**DATA**
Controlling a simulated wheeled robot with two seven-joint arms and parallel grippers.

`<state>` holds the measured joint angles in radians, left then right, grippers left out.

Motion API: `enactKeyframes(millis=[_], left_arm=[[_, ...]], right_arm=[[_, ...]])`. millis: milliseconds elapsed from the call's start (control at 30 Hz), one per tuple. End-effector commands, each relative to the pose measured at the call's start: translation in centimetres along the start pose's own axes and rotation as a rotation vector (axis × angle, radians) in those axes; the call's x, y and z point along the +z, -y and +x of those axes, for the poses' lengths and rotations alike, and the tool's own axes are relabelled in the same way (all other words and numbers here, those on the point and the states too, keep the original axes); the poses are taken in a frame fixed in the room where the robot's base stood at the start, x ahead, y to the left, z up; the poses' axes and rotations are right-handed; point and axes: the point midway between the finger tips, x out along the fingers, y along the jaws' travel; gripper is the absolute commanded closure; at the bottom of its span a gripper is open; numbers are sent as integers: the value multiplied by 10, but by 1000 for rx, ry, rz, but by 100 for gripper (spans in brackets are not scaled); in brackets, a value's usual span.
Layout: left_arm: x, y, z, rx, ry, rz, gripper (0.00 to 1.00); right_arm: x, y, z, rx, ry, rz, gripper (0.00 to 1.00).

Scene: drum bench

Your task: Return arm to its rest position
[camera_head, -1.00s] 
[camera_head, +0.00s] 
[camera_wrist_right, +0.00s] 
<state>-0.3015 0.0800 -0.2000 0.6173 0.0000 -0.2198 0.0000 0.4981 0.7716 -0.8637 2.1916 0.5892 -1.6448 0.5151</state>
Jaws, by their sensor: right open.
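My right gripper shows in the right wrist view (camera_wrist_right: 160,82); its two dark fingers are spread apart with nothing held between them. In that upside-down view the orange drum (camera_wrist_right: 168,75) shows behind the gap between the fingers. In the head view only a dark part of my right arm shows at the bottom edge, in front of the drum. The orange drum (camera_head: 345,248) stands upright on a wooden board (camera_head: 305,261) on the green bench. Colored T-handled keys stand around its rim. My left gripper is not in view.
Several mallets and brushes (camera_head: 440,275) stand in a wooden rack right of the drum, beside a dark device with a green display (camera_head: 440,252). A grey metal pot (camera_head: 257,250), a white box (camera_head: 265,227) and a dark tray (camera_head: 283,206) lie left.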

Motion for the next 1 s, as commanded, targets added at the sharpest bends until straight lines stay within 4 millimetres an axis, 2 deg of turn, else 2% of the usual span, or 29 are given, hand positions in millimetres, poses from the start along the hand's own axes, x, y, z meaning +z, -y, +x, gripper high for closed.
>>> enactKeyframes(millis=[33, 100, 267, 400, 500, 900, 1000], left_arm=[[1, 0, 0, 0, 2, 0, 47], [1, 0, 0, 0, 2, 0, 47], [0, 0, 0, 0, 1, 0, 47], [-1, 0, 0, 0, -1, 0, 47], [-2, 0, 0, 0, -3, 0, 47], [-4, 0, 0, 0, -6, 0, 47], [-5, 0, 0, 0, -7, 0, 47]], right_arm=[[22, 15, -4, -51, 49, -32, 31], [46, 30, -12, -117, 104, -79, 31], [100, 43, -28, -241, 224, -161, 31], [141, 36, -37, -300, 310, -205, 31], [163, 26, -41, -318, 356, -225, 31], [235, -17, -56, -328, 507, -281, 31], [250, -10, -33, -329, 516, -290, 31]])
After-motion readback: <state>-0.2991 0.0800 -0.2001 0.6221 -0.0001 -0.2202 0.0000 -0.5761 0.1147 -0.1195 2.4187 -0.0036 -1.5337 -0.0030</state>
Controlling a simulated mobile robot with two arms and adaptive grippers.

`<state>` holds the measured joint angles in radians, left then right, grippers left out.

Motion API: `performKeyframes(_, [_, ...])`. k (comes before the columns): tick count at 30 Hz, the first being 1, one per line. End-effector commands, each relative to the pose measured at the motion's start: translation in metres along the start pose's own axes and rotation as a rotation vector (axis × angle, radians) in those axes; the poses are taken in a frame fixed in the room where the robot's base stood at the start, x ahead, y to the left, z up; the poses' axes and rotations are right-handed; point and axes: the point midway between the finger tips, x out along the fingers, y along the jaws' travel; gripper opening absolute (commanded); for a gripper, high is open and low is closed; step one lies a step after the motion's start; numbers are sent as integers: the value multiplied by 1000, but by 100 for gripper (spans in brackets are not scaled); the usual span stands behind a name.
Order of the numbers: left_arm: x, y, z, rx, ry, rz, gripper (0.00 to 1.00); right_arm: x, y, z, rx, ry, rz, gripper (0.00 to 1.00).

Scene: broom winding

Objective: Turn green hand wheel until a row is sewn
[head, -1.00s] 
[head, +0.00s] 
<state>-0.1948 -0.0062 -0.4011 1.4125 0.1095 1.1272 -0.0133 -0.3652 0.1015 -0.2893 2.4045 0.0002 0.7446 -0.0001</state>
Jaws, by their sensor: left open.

**SHORT EXERCISE**
Extract, word for word, the line containing "[camera_wrist_right, +0.00s]", the line containing "<state>-0.3015 0.0800 -0.2000", and every line between them.

**WORKED SOLUTION**
[camera_wrist_right, +0.00s] 
<state>-0.3015 0.0800 -0.2000 0.6173 0.0000 -0.2198 0.0000 0.4981 0.7716 -0.8637 2.1916 0.5892 -1.6448 0.5151</state>

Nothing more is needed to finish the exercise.